To help Congress with its efforts on reform, CBO recently released two volumes on 1) issues on analyzing health insurance proposals, and 2) budget options for health care (both available at the CBO website It is quite clear, based on these two reports and on the innumerable analyses in the health policy literature, that Baucus’s model would be scored by the CBO as outrageously expensive while falling far short on many of the important goals for health care reform.

The CBO is noted for its impartiality in providing Congress with intellectually honest evaluations of various Congressional proposals. From Sen.
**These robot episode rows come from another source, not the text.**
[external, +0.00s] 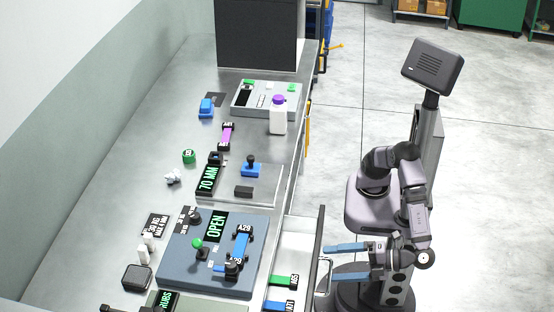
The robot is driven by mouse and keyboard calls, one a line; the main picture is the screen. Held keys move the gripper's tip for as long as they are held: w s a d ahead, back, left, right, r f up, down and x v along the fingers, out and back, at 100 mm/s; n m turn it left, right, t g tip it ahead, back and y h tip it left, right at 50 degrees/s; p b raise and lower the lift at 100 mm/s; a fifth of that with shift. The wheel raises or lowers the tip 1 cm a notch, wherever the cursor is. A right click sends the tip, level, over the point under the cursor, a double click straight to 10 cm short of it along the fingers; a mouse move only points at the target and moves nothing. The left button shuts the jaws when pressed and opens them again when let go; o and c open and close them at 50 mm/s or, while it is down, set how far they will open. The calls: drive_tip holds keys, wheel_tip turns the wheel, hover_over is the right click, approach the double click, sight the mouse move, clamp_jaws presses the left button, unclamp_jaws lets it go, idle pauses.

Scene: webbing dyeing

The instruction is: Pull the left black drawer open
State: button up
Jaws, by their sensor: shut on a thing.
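The black drawer (319,232) stands pulled out from the right side of the bench, and its pale inside shows. A green-tagged piece (284,281) and a blue-tagged piece (280,305) lie in it. Its light metal handle (323,288) is on the outer face, partly hidden by my gripper. My gripper (329,264), with two blue fingers, is at this handle and shut on it. The fingers point left toward the drawer front. The exact contact is too small to see.
The floor (480,180) to the right is clear.

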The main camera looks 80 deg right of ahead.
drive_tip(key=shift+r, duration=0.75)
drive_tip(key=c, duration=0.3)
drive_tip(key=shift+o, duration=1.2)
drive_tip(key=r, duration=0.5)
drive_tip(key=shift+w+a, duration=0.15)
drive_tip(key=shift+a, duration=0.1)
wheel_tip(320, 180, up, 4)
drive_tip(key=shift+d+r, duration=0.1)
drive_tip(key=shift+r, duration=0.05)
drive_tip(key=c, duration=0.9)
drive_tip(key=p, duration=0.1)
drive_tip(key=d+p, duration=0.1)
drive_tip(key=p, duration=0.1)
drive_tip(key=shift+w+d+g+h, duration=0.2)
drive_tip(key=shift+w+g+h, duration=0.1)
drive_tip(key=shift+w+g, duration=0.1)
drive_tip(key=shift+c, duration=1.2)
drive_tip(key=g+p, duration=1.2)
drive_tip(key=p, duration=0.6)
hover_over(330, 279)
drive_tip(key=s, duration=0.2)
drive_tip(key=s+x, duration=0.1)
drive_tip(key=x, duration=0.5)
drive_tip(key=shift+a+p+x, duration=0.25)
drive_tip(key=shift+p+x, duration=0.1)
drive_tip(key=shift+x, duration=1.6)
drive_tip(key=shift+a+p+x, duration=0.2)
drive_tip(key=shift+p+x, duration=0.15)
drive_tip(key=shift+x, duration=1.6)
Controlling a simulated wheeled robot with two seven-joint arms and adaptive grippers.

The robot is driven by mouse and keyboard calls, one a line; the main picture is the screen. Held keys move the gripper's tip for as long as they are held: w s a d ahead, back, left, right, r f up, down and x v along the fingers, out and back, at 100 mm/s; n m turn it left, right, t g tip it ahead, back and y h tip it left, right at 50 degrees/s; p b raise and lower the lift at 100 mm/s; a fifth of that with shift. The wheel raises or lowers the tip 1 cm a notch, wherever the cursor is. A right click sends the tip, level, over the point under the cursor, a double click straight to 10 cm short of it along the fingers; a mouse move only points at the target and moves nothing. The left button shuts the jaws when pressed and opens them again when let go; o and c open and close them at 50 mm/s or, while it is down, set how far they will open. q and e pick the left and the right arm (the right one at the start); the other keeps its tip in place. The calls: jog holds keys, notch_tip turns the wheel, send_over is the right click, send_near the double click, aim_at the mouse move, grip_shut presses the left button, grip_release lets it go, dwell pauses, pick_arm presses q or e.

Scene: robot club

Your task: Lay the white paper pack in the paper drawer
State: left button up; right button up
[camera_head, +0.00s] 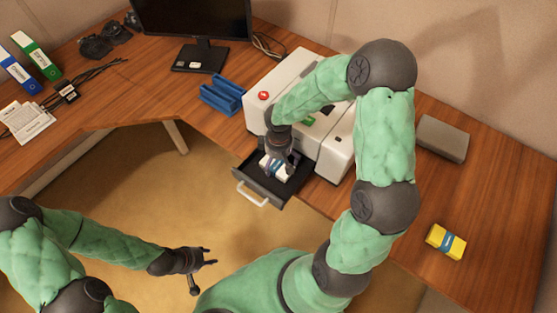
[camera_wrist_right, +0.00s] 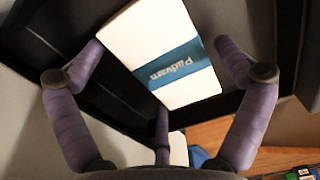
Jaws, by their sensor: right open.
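The white paper pack (camera_head: 272,168) with a blue band lies in the pulled-out black paper drawer (camera_head: 288,195), turned at an angle to its walls. In the right wrist view the pack (camera_wrist_right: 165,55) is between the spread fingers of my right gripper (camera_wrist_right: 156,45), with the dark drawer around it. My right gripper (camera_head: 280,158) is open just above the pack and hides part of it in the head view. My left gripper (camera_head: 207,256) is open and empty, out over the floor in front of the desk.
The white printer (camera_head: 330,160) stands behind the drawer, partly hidden by my right arm. A blue holder (camera_head: 222,95) is to its left. A grey box (camera_head: 442,138) and a yellow pack (camera_head: 445,242) with a blue band are on the desk at right. A monitor (camera_head: 200,15) stands at the back.

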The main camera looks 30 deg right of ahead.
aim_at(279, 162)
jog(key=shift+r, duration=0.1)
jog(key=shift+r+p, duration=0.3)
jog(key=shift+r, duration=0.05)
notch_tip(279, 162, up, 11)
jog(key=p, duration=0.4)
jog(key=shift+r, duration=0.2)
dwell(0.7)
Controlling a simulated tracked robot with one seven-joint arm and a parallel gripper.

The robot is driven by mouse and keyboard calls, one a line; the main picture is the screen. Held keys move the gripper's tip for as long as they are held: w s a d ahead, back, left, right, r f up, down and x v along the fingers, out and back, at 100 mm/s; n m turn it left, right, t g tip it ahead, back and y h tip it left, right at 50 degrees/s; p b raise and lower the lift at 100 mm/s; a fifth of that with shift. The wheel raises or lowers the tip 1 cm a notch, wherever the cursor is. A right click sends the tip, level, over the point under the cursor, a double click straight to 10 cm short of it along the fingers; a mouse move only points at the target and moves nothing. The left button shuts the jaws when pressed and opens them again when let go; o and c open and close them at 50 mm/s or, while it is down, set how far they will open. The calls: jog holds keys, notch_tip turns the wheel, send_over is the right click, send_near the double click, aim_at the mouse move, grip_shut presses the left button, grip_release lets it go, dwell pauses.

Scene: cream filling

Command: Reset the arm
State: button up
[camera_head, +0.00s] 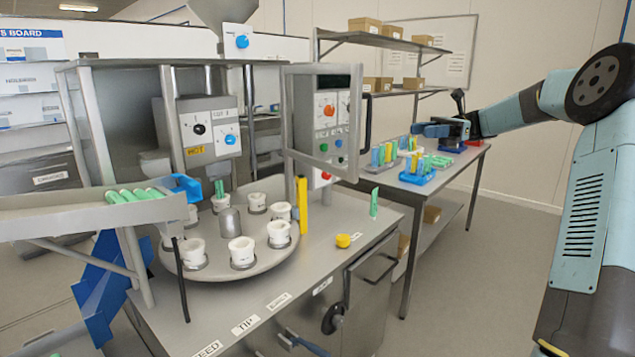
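My arm (533,106) reaches in from the right, roughly level, light blue with dark joints. My gripper (430,130) is at its end, with blue fingers pointing left. It is above or in front of the back table (447,179), close to the racks of colored tubes. At this distance I cannot tell whether the fingers are apart or together, or how high they are over the racks. I see nothing clearly held in them.
A steel bench (262,315) in front carries a round turntable (215,275) with several white cups. A yellow cap (343,240) and a green tube (374,202) stand at its right. Tube racks (417,177) crowd the back table. The floor (500,270) right of it is clear.

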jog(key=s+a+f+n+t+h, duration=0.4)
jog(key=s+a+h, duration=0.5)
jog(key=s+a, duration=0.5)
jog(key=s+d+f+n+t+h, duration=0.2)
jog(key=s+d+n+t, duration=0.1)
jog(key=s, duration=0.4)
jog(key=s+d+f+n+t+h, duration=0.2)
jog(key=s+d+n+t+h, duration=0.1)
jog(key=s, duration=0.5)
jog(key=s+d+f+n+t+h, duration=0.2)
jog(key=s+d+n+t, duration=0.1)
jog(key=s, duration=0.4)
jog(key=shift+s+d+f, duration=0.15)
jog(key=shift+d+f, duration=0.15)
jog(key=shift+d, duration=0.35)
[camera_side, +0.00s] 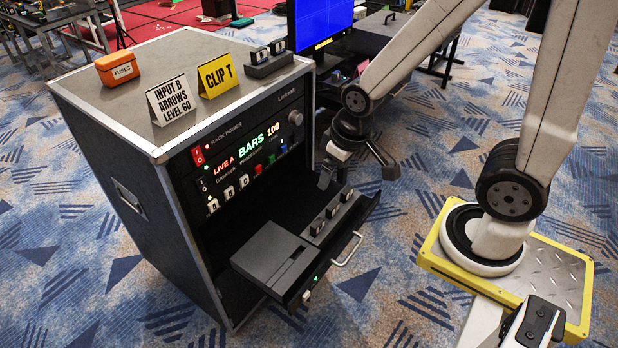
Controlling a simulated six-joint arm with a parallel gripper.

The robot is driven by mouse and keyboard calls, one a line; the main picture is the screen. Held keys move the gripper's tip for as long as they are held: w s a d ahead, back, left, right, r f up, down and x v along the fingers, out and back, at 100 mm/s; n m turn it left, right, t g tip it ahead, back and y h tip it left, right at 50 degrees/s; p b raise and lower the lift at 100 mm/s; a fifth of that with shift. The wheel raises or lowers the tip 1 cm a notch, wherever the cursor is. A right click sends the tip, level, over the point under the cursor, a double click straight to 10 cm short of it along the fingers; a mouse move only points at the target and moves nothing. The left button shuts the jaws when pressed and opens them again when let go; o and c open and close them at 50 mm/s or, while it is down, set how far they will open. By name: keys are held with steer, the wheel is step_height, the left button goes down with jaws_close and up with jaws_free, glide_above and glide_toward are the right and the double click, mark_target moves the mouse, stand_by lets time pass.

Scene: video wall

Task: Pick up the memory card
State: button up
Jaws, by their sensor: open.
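No single thing is plainly the memory card. Several small grey, card-like blocks (332,212) stand in a row in a slotted holder in the pulled-out drawer (352,224) of the rack. Two similar dark blocks (277,46) stand in a holder (268,66) on the rack top; I cannot tell which, if any, is the memory card. My gripper (356,177) is open and points down above the far end of the drawer row. Its fingers are spread apart with nothing visible between them. It appears apart from the blocks.
A flat grey unit (272,253) fills the drawer's near part. A handle (347,250) juts from the drawer front. A blue monitor (322,25) stands behind.

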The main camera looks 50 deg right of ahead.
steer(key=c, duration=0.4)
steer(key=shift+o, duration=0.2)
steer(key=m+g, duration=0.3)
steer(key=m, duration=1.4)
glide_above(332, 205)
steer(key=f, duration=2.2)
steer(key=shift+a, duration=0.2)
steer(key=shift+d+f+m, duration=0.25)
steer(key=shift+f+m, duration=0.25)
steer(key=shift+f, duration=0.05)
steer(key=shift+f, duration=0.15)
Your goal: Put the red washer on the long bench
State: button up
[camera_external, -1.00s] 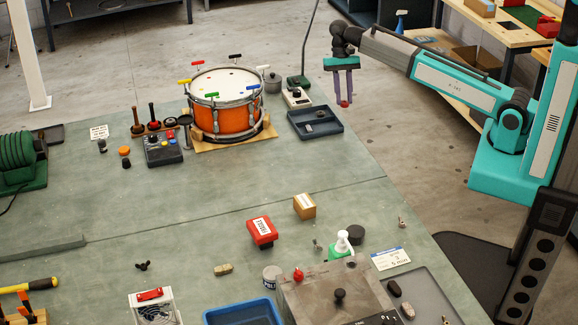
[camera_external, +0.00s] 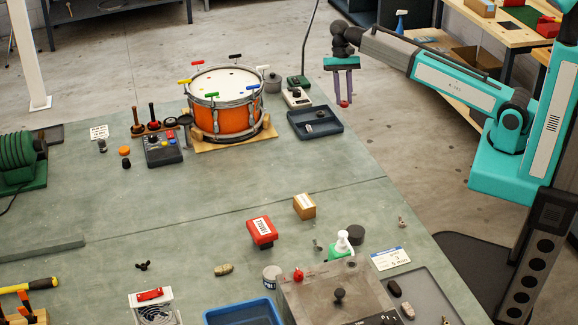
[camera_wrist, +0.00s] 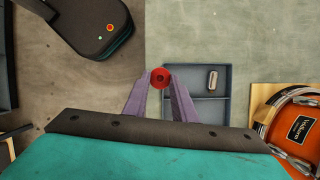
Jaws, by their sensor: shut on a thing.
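The red washer (camera_external: 344,104) is held at the fingertips of my gripper (camera_external: 344,98), raised beyond the right edge of the drum bench in the external view. In the wrist view the red washer (camera_wrist: 160,77) shows face-on, with a dark centre, between the two purple fingers of my gripper (camera_wrist: 160,82), which is shut on it. The large grey-green bench (camera_external: 330,215) fills the foreground. I cannot tell for sure whether it is the long bench; a dark bench (camera_external: 120,8) also stands at the back left and a wooden-topped one (camera_external: 505,28) at the back right.
A blue-grey tray (camera_external: 335,128) with a small dark item lies near the bench edge, left of and below my gripper. An orange drum (camera_external: 226,122) stands beside it. A red box (camera_external: 262,230) and a cardboard box (camera_external: 304,206) stand farther forward.

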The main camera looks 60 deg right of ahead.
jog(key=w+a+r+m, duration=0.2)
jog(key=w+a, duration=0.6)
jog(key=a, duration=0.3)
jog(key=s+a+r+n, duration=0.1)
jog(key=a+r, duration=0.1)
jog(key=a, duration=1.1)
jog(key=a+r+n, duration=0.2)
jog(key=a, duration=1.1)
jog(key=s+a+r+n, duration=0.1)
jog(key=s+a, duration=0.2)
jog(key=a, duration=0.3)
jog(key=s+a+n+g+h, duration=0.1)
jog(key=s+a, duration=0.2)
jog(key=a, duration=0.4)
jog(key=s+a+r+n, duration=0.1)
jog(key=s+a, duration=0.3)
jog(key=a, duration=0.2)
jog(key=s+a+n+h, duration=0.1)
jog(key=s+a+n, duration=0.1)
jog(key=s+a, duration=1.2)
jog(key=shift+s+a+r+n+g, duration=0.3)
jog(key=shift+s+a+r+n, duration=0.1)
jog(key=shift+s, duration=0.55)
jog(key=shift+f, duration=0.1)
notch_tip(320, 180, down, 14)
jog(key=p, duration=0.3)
Baucus’s comments, it’s obvious that this constitutes a major barrier to his ambitions to enact reform along the lines of his model. Rather than an arm’s-length analysis, Sen. Baucus is demanding that Dr. Elmendorf shift from the role of an impartial analyst to the role of a policymaker by becoming “creative,” making the “hard decisions,” to “find intellectually honest pathways to get the savings we have to have.”

We can understand Sen. Baucus’s frustration in his inability to obtain a favorable analysis of his highly flawed, “wish-they-would-work” policies. But we can fault him for demanding that Dr. Elmendorf compromise his professional integrity by participating in the policy decisions over a fundamentally flawed framework of reform, and then applying to the final product his personal stamp of endorsement. That is not and must never be the role of the CBO Director.

This also partially explains why Sen. Baucus is becoming ever more strident in his demand that single payer be totally excluded from the dialogue on reform. Innumerable analyses, including some by the CBO, have shown that the single payer model actually would achieve our goal of affordable health care for everyone. Objective, side-by-side CBO analyses would destroy any chance of convincing Congress to enact Sen. Baucus’s model.

Since reform should be based on the best data available, isn’t such an analysis exactly what we should have right now? If Sen. Baucus is sincere in wanting reform that works for all of us, he should be the first one to request that CBO do that study.